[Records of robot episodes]
* * *

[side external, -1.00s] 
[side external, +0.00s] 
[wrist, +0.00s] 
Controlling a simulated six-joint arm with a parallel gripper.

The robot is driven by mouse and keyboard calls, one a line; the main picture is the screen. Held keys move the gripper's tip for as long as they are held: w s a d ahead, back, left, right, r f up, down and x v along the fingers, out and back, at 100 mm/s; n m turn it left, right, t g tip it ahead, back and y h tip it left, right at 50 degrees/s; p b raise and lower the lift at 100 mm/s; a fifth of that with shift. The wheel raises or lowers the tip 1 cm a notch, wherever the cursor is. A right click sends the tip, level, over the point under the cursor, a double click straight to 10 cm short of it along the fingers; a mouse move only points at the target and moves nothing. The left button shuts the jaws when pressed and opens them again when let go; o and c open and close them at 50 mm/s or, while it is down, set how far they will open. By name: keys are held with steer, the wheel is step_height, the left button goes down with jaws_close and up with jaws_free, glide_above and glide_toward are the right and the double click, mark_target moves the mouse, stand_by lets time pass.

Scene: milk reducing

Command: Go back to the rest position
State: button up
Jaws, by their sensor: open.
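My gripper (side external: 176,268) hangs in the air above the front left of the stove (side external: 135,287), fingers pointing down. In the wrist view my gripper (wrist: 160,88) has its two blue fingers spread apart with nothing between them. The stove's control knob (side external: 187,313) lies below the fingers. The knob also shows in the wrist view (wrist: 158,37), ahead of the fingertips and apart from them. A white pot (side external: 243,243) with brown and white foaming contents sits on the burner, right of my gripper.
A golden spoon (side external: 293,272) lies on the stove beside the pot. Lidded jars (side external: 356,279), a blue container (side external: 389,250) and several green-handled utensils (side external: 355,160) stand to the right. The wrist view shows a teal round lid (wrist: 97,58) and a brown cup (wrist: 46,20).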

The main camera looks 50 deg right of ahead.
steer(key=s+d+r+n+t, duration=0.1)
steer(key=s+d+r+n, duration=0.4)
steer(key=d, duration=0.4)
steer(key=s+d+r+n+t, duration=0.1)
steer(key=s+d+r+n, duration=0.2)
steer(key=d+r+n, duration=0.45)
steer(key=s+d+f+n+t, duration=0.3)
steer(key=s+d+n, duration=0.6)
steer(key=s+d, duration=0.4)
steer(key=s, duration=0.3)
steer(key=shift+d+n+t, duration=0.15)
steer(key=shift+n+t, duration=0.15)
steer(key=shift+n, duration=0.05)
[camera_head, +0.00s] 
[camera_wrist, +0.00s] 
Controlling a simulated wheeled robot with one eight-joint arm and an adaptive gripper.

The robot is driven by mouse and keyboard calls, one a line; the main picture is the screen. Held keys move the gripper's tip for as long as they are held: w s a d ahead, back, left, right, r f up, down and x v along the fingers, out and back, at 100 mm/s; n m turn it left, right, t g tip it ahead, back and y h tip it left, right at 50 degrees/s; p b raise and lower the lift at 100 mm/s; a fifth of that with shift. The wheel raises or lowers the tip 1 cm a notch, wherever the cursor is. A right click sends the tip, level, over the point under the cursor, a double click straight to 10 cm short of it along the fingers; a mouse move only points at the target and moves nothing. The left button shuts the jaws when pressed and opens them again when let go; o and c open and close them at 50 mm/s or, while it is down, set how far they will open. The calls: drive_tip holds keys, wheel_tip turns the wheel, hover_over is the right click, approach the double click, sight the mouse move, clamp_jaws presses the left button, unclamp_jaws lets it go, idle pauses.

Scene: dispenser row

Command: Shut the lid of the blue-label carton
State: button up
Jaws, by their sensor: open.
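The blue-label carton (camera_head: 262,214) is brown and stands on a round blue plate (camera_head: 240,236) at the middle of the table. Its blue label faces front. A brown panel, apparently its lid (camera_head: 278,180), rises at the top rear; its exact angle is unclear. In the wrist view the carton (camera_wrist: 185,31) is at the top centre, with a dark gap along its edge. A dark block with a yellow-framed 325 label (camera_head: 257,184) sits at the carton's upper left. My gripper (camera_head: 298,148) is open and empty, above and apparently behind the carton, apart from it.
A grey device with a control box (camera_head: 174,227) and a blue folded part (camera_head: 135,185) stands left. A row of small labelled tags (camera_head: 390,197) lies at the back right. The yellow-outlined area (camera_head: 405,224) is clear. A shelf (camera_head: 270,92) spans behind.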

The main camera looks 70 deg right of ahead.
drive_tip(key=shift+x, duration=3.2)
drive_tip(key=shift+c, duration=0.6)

* * *

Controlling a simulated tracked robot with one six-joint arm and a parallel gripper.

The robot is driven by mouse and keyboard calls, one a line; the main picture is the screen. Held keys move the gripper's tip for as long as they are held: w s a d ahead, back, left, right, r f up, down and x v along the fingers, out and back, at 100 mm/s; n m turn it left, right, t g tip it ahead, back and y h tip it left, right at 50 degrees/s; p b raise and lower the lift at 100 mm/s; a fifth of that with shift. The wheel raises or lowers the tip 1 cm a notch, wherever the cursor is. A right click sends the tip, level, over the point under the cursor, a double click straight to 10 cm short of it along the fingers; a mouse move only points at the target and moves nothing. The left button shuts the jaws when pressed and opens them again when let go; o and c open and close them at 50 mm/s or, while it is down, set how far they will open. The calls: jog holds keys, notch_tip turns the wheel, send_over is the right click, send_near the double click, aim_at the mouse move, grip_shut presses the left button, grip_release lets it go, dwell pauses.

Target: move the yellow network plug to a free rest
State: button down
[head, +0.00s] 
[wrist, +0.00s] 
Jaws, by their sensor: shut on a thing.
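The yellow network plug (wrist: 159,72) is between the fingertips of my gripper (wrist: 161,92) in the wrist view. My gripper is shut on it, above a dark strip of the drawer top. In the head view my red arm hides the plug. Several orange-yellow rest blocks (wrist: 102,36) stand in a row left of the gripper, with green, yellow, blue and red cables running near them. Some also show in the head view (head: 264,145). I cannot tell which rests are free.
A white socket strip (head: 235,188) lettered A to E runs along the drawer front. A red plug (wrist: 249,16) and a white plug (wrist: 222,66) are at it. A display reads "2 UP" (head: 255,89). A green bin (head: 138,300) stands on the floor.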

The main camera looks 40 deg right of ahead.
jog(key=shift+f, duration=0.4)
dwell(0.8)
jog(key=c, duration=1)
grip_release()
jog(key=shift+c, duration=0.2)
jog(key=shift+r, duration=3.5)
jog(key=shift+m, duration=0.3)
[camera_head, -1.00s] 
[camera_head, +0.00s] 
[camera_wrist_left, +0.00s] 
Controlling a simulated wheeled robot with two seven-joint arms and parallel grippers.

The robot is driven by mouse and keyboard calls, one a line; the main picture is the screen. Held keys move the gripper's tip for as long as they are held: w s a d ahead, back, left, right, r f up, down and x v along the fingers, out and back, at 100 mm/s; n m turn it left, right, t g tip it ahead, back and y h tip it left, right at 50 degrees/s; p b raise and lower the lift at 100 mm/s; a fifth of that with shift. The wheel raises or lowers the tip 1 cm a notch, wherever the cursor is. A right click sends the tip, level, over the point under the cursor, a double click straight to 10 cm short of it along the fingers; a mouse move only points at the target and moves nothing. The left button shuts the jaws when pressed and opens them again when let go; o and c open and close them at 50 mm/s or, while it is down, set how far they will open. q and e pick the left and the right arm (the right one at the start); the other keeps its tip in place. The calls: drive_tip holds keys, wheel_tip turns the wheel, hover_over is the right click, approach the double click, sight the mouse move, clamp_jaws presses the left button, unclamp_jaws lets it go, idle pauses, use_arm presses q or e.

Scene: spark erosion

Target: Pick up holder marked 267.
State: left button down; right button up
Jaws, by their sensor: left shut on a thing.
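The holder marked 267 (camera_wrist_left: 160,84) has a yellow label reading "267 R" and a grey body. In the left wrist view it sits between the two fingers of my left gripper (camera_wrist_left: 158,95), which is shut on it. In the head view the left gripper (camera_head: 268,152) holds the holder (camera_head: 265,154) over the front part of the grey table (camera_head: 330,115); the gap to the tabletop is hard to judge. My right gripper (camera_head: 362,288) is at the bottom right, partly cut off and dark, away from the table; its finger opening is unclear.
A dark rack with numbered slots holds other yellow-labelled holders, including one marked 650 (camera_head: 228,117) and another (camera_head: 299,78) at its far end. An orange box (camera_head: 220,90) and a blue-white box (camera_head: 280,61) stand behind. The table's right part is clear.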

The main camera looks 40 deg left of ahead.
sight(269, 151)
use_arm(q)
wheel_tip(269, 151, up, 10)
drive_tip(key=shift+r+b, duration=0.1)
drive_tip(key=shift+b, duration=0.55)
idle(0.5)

* * *

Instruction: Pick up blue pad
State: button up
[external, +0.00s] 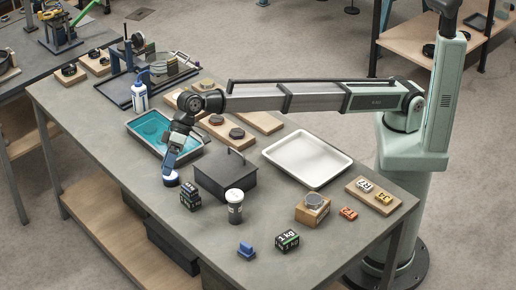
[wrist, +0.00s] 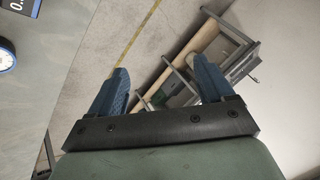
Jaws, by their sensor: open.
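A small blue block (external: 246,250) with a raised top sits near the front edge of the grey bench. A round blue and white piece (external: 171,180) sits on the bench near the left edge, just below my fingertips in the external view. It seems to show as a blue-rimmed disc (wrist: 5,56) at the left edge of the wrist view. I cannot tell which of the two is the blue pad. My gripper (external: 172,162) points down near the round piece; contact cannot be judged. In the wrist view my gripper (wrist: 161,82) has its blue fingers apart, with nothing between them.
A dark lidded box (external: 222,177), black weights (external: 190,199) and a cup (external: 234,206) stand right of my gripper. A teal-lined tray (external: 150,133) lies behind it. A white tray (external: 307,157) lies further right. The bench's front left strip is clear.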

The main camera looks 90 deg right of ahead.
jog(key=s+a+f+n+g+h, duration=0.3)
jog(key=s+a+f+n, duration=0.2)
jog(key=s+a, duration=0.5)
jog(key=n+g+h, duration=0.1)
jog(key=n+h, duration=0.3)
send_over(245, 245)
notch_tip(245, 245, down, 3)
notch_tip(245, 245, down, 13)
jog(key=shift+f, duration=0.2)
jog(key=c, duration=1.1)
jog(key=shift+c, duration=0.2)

* * *

Nothing but the lines from the one with "[side external, -1.00s]" through the one with "Controlling a simulated six-joint" should be retyped; include both and keep them exact.

[side external, -1.00s] 
[side external, +0.00s] 
[wrist, +0.00s] 
Controlling a simulated six-joint arm with a parallel gripper.

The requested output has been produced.